Things we can do as individuals and together

A better world

I may never become a Wilberforce or Gandhi. I will certainly never become a Mother Theresa or a Gladys Aylward (or even a Paula O’Keefe). But I care passionately about poverty and injustice and I hope that in reading my blog and seeing my Facebook comments others will become passionate too.

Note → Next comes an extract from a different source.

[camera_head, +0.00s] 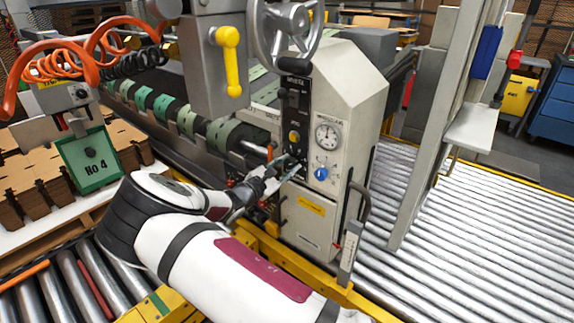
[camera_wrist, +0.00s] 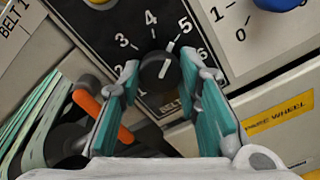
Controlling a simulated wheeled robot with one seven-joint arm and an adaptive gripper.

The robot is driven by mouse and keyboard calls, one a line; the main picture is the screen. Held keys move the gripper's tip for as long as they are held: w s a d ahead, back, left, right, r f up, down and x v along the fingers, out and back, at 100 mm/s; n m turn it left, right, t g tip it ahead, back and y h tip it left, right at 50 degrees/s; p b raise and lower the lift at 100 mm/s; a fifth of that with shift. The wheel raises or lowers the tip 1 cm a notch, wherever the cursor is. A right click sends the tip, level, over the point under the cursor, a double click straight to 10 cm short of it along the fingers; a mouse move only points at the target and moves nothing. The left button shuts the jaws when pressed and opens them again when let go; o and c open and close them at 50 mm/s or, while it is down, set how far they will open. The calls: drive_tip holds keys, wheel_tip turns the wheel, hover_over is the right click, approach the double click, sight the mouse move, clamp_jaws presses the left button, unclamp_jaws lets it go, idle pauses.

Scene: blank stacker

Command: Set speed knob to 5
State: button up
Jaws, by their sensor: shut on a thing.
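The speed knob (camera_wrist: 160,72) is a round black dial on a black panel, with a white pointer line and a scale numbered 1 to 6 around it. Its pointer slants up and to the right, roughly toward the 5. My gripper (camera_wrist: 160,78) has its teal-padded fingers on both sides of the knob, shut on it. In the head view my gripper (camera_head: 286,170) is at the lower part of the black panel (camera_head: 294,110) on the grey machine, and it hides most of the knob.
A blue knob (camera_head: 321,173) with its own scale sits right of the panel, below a round gauge (camera_head: 327,135). A yellow button (camera_head: 294,136) is above the speed knob. An orange-handled lever (camera_wrist: 90,106) is close to my left finger. A handwheel (camera_head: 287,25) stands above.

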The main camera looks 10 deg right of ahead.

Here are some things we can do as individuals and things we can do together:

  • Write a blog with our experiences and outlining our passions.
  • Engage with others by making meaningful comments on Facebook, Twitter and other social media.
  • Take part in petitions for example organised by 38degrees, or e-petitions.
  • Write to your member of Parliament or the Minister responsible.
  • Join a campaigning group, movement, pressure group or organisation.
  • Join a political party and try to influence policy from the inside.
  • We can pray, “Thy Kingdom Come, thy will be done on earth as it is in heaven”.
  • Give to organisations seeking to relieve poverty or fighting against injustice.
  • Volunteer your time to help the local charity, food bank or campaigning group.

These things are far too important to leave to Politicians. Some of our representatives act out of their own deep-rooted care for justice and equality. But many are continually trying to asess public opinion with a view to the next election. This is the age of the internet and social media. Believe it or not, you and I together have the power to change our world for the common good.

Author: George Dowdell

I was the founder of Karuna Action (formerly Kingscare) and was the director for 24 years. I have now handed control over to younger people but continue as an advisor and trustee. My passion is to see extreme poverty eliminated and to see justice for the powerless.

2 thoughts on “How ordinary people change the world”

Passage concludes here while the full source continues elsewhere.